The article behind the charge concerned a motor vehicle accident involving Khama’s private car in the middle of the night. The accident is alleged to have happened while Khama was driving alone on August 23rd 2014.
The case against Mokone and his publication attracted international condemnation as it was viewed as an abuse of executive authority by the former president; human rights and media freedom organisations characterised the executive pushback on the media as undemocratic and unlawful.
Speaking on behalf of Alliance for Progressives opposition party, Secretary General Phenyo Butale said as the AP they are very happy that the case has been dismissed, “The reason why we are so happy is because in our view those sedition charges are draconian laws that offend against media freedom. Such draconian advances have absolutely no place in a democracy.

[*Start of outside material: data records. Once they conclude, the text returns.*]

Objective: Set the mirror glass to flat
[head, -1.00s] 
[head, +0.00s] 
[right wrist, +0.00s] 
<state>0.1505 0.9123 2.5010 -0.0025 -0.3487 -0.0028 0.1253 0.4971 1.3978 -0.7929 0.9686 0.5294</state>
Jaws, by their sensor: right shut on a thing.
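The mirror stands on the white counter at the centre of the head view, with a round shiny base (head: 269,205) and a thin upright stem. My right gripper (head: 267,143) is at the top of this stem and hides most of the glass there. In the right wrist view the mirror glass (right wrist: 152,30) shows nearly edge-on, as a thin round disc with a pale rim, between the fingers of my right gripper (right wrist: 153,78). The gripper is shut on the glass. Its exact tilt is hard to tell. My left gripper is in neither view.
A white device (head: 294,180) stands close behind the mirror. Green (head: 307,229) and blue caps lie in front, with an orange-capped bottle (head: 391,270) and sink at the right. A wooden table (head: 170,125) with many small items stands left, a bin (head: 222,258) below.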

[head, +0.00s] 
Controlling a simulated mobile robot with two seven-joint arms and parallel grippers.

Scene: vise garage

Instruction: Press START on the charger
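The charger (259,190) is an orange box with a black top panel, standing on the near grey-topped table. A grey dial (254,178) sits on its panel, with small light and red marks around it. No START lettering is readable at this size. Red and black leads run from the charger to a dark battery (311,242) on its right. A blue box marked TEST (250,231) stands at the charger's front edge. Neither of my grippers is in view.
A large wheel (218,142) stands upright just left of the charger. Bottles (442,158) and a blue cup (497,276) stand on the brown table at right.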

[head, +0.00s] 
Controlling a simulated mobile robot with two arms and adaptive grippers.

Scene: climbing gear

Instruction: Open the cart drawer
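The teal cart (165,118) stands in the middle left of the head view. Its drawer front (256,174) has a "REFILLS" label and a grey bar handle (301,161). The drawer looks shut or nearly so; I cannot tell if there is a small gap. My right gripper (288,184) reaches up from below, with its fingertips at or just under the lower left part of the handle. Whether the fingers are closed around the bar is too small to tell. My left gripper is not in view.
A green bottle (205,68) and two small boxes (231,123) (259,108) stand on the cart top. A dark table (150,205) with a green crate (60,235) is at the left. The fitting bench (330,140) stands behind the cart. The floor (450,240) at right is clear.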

Even younger democracies have repelled this law.”
Butale said Batswana should view this case as a lesson and that it should motivate them to stand up against other media laws that are similar to sedition and curb and supress freedom of expression. He cited the Media’s Practitioners Act that seeks to accredit anyone who publishes in a newspaper as a journalist, as unheard of in a democracy. “As the AP we call for a change in media laws in this country. We need to reform state media, they need to be accountable to the public and not just to certain people within the state,” he said.
Despite the victory for the media pundit, Botswana has a long way to go to attain media freedom. Botswana National Front (BNF) secretary-General Moeti Mohwasa said contrary to what many people think, oppression against the media did not start with Ian Khama and his reign. He said the media was harassed since independence in 1966.
“Yes, as the BNF we are happy that the case has been favourably concluded for Mokone, but I strongly believe that this oppression against private media will continue even with the new president. Sedition charges are not an Ian Khama thing, they are a BDP thing. It is so sad that one person, Edgar Tsimane, had to flee the country for his safety because of such laws,” he said.
Mohwasa said, this oppression against private media started when Sir Seretse Khama, Sir Ketumile Masire and Festus Mogae released the cruelty of the Immigration Act on journalists which was responsible for the deportation of many journalists over the years as well as other professions, such as the academia and members of the legal fraternity under the guise of being national security threats.
“Foreign journalists and professors were deported while local journalist, ‘Prof’ Malema was arrested and detained twice during his career. So, I honestly don’t see the withdrawal of this particular case being the liberation of media freedom in Botswana. Such oppression will continue,” he said.
Media Institute of Southern Africa Botswana (MISA) board member, Tshireletso Motlogelwa said they as MISA welcome the decision made by the judicial system and it is a sign of a new dawn. He said as MISA they believe that journalists days of being oppressed by the executive body in the country is over.
“We are very excited about the new development, this shows that the current judiciary is now independent to make their own decision without fear or influence from the executive. As for the technicality of the case, it is not worth mentioning because the case never stood a chance as the time frame for Outsa to be held accountable had elapsed. What is exciting is the fact that we are in a new and better governance. This is a change for the better. We (the media) are slowly being liberated,” he said.
Asked for comment by The Botswana Gazette, Sunday Standard’s and Mokone’s attorney Joao Salbany expressed his delight for his client. It was Salbany’s first case in court since his prohibited status was lifted and his return to Botswana. “This case is of particular significance to me” Salbany revealed, “Bayford and I have been involved in this matter since Outsa was first arrested, sadly I was not able to be part of the legal team for the hearings of the constitutional challenge but at least I was there for it at the end.” As with Mokone, Salbany expressed a “nagging disappointment” that the law in respect of sedition would not now be challenged, “but ultimately the right decision has been made for Outsa and that cannot be underestimated.” Asked how it felt to be back in court after 2 and a half years away, Salbany laughed and said “it felt as if I had never left.”